Turning back the clock
As our interview drew to a close, I shared my biggest concern about Bolsonaro: that his government could trample democratic institutions and cause the deaths of numerous innocent people. I cited Bolsonaro’s frequent lament that the “biggest error” of Brazil’s 1964-85 dictatorship had been “to torture (people) instead of killing them.”
Carvalho chuckled. “You know, sometimes I think that way.”
“Oh, Olavo, please,” I said.
He took a puff from his pipe. “We see all the misery those guys created. Look – how many communists were there in Brazil back then? 20,000? You kill 20,000 people back then, and you’d have saved 70,000 Brazilians a year.”

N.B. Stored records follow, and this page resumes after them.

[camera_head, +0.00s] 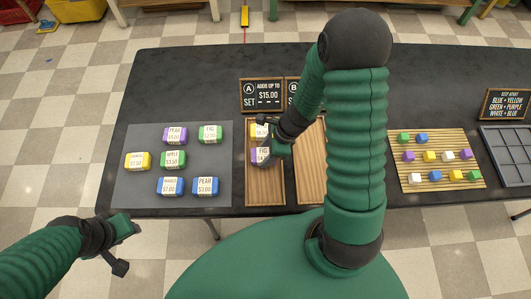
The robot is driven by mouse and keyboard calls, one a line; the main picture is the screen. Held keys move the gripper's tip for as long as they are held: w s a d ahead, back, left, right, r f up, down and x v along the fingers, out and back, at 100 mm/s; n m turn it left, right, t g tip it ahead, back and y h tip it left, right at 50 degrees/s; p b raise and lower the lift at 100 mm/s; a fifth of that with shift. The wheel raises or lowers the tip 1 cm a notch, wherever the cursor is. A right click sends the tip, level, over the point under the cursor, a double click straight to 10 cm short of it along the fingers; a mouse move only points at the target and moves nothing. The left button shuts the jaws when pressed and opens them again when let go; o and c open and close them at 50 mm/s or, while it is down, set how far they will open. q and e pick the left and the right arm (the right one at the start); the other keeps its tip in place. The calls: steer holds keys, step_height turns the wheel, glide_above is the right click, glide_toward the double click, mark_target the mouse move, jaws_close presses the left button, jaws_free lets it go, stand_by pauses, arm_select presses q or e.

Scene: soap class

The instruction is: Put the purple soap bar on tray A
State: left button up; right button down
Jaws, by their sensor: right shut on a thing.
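Another purple soap bar (175,135) lies on the grey mat (210,158). My left gripper (129,248) is open and empty at the table's front left edge.
Several green, yellow and blue soap bars lie on the grey mat. Tray B (311,165) stands right of tray A, partly hidden by my right arm. A bamboo mat with small cubes (438,180) and a grey divided tray (510,155) are at right. Tray A's lower part is bare.

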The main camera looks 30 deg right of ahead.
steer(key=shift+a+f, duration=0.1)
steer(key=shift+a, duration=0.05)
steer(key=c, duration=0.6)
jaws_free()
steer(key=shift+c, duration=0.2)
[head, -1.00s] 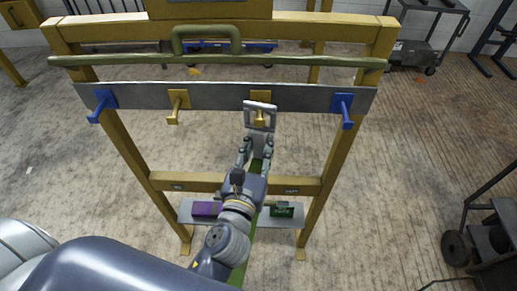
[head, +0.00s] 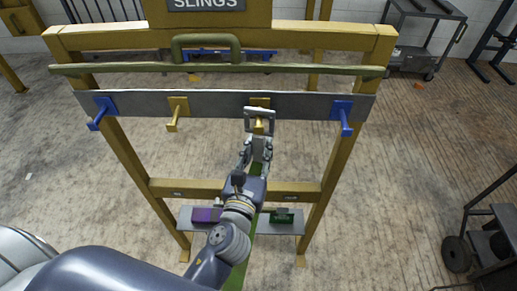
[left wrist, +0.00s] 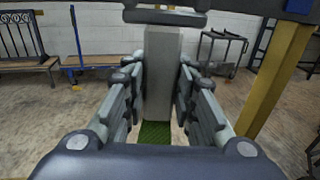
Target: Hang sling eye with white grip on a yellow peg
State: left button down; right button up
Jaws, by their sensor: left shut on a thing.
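My left gripper (head: 254,155) is shut on the white grip (left wrist: 158,80) of a sling, with a finger on each side. A pale square sling eye (head: 247,122) sits above the grip, and the green strap (left wrist: 155,134) hangs below. The right yellow peg (head: 258,125) shows through the eye's opening in the head view. Whether the peg passes through the eye or only lines up with it, I cannot tell. The left yellow peg (head: 173,121) is bare. In the left wrist view, part of the eye (left wrist: 165,18) crosses the top. My right gripper is not in view.
The pegs are on a grey rail (head: 220,106) of a yellow frame. Blue pegs stand at its left (head: 98,116) and right (head: 345,120). A green bar (head: 130,69) runs above. A low shelf (head: 243,229) holds a purple block (head: 206,215) and a green block (head: 283,218).

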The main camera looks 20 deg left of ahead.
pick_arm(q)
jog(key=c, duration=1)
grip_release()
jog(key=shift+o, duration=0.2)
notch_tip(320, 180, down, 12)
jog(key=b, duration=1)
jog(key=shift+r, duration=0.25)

The implication was that, by eliminating leftists in the 1960s, Brazil might have been governed by more virtuous people who would have never allowed murder rates to reach their current level. (After this story was published, Carvalho said on his Facebook page this was intended as an “ironic declaration,” and that he was not “an apologist for state genocide.”) We argued about this for a few minutes until I said that as an American who loves Brazil, I didn’t want to see its government engaged in mass murder.
“The Americans are idealistic people with good hearts,” he replied. “They believe other peoples are the same. Well, let me tell you something: Outside of (this country), there are just filhos de puta.”
I must have looked upset, because Carvalho shifted his focus and said Bolsonaro would only depart from a democratic path “if he’s very poorly advised.” Instead, he said he would encourage Bolsonaro to “take one problem at a time,” focus on combating crime during his first year, delegate in areas like the economy that he doesn’t really understand, and tell people: “It’s been 70 years of mistakes, and I can’t fix everything in one day.”
“I think Bolsonaro has enough humility to be a great statesman,” he concluded. And then, with a courteous smile, he showed me out the door, and back into the Virginia woods.
This story has been updated to include Carvalho’s statement, made after this story was published, that his comment about state-sponsored murder was meant “ironically.”